There’s something called a comfort-living ratio, a.k.a. comfort score index. It takes the cost of living (housing, food, transportation, taxes, etc.) and compares all that to income. In 2010, I would tell my friends in San Diego who questioned why I moved so far into the hills that even though I made less income, my comfort-living ratio was equal to or better than theirs. But I’m not so sure that’s the case anymore.

This month, my roommate and I received three weeks’ notice that we have to vacate our condo. The owner will not renew our lease because she wants to sell. Anybody know of a pet-friendly, two-bedroom rental in town for less than $1,400 per month? I doubt it. When I ask friends and neighbors for ideas, they all say the same thing: “I keep hearing of people in your situation but I don’t know of any rentals. I’ll keep an eye out.”
My roommate is a highly experienced chef and he works hard for a local restaurant. He also gladly spends his hard-earned money to support local businesses by frequently eating out and, as usually only those with experience in the service industry do, he tips 30 percent on average but never less than 20 percent, no matter the experience.
Myself, I write for the Crested Butte News and will be hardscaping part-time this summer so I can spend more time outdoors in this wonderful valley. I also provide web content and editing services for a handful of small, local businesses. I love being able to walk or bike to work, knowing I’m limiting my carbon footprint.
We both attend local events and purchase raffle tickets, even when we could care less about prizes. If you ever see either of us out and about, we’re probably smiling at a passerby or chatting it up with other friendly folks. I’d like to think we both contribute to a hefty number of reasons people visit this town.
Last Sunday I saw an ad pop up on Craigslist for a claustrophobic, two-bedroom (if you want to call the tiny second room a bedroom), one bathroom apartment for $1,100. I called the agent immediately and my roommate and I met her at the property ten minutes later. Upon our arrival there were already three other interested parties inside. Another two parties came and left in the 15 minutes we were there.

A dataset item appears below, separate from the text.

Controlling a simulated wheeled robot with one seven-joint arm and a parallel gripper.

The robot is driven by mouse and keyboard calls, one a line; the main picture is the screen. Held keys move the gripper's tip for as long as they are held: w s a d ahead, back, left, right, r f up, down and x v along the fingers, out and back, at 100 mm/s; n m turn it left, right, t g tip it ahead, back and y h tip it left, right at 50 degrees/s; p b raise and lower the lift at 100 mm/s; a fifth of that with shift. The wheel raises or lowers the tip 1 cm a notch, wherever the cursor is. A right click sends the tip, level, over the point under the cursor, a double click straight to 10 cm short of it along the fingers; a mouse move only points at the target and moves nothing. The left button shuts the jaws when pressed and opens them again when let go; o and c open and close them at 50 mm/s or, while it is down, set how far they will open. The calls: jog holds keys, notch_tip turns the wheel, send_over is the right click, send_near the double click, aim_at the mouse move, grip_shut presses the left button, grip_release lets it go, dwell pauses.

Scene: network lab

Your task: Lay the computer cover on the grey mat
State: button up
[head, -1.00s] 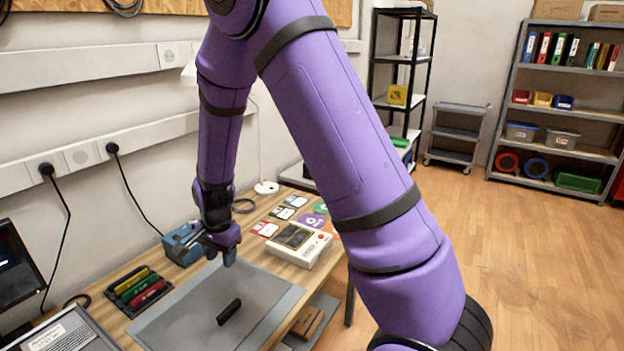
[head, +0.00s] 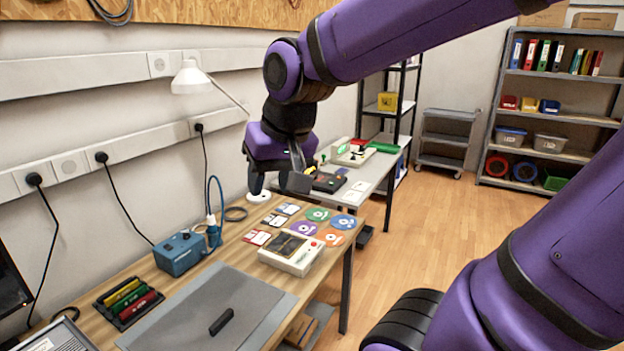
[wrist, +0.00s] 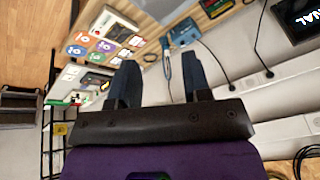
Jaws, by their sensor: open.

For a moment I even glared at someone—someone I would normally consider a buddy—as if he were my enemy on the battlefield. In short, it seems everyone and their mom is looking for a place to live in town.

I’m getting nervous that we’ll have to relocate to Gunnison (even Crested Butte South is expensive nowadays) in order to afford rent. That will mean at least a half-hour commute in each direction, every day, burning through lots of gasoline and dirty emissions in my lil’ old Subaru. It will mean spending more on food in Gunnison instead of in Crested Butte. It will mean not being around as often to smile at visitors or give out free local advice. My dog will either have to tag along every step of the way, which isn’t always cool with the boss, or hang at home by himself for nine-hour-plus stints since I’ll be too far away to let him out on lunch break. And it will mean I’ll have to stop claiming Crested Butte residency, so I won’t talk this place up quite as much as I have in the past, when I felt more comfortable in my home.
Want people to book vacations here and bring more money to the valley? Then sell the mountain biking. Sell the skiing. Sell the arts. Sell it all. Just don’t sell out. Don’t rid this valley of the very reason people continue to visit. Sure, they’ll come for a year or two because the terrain is epic and the views from just about anywhere here are spectacular. But when the trails stop feeling new, the music has been heard and residents begin to resemble those in Vail, Aspen and Park City because all the passionate, down-to-earth, fun-loving (blue collar) locals had to leave when the money came in, the money will stop coming in. This town is too far off the map to be convenient for the big spenders. Visitors take the time to make the trek here because of the way they feel while they’re here. It’s the people who make up this town, and why visitors continue to bring their families, their friends, and their money year after year.
There has got to be a solution. Is charging fees to those who don’t rent out their empty homes that solution? Maybe. It’s definitely an idea to get the ball rolling. I hope to hear more about this topic discussed around town and at future council meetings.